_Exercise requirements_
Reproduce the first line and every line after it, exactly, through the one containing "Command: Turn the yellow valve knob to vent". Leave out the rest.

[Data items]
::::::::::

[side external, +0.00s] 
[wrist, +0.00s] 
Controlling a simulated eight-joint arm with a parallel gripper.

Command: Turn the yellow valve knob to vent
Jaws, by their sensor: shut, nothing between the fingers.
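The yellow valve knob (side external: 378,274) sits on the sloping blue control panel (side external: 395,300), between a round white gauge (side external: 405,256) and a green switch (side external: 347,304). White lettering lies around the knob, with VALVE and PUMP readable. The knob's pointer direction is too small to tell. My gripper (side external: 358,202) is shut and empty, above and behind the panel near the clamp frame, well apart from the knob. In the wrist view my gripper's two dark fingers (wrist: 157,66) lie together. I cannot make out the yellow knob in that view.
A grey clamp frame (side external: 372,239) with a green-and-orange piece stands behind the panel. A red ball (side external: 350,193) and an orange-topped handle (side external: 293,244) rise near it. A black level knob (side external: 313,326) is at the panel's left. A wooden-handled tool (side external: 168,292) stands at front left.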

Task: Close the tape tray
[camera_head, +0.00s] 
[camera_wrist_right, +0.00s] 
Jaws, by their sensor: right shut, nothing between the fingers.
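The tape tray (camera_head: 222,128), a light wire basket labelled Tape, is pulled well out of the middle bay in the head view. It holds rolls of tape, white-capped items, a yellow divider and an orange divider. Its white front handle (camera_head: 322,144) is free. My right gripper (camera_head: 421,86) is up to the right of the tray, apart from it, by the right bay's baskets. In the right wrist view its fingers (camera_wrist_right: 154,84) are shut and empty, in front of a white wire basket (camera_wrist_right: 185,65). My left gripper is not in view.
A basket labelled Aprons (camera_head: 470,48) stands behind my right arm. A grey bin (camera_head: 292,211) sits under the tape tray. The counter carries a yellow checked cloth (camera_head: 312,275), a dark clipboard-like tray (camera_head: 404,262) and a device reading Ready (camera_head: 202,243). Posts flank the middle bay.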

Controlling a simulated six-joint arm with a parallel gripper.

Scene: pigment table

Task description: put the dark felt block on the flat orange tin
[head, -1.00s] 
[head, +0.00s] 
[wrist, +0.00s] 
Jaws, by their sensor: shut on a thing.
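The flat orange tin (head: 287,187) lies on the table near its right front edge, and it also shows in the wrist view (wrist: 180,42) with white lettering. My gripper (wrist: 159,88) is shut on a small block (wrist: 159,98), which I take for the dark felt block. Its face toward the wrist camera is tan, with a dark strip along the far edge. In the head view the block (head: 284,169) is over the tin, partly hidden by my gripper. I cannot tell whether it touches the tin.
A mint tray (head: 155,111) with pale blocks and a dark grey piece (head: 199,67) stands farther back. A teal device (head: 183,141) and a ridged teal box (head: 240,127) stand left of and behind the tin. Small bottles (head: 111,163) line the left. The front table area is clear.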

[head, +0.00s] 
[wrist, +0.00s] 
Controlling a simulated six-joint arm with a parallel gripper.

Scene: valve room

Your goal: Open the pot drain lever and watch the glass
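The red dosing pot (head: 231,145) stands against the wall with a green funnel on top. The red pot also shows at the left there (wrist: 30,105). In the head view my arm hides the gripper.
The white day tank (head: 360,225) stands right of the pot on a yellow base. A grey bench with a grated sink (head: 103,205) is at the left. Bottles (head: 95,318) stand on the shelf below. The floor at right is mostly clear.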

::::::::::

_Answer in full_
[side external, +0.00s] 
[wrist, +0.00s] 
Controlling a simulated eight-joint arm with a parallel gripper.

Command: Turn the yellow valve knob to vent

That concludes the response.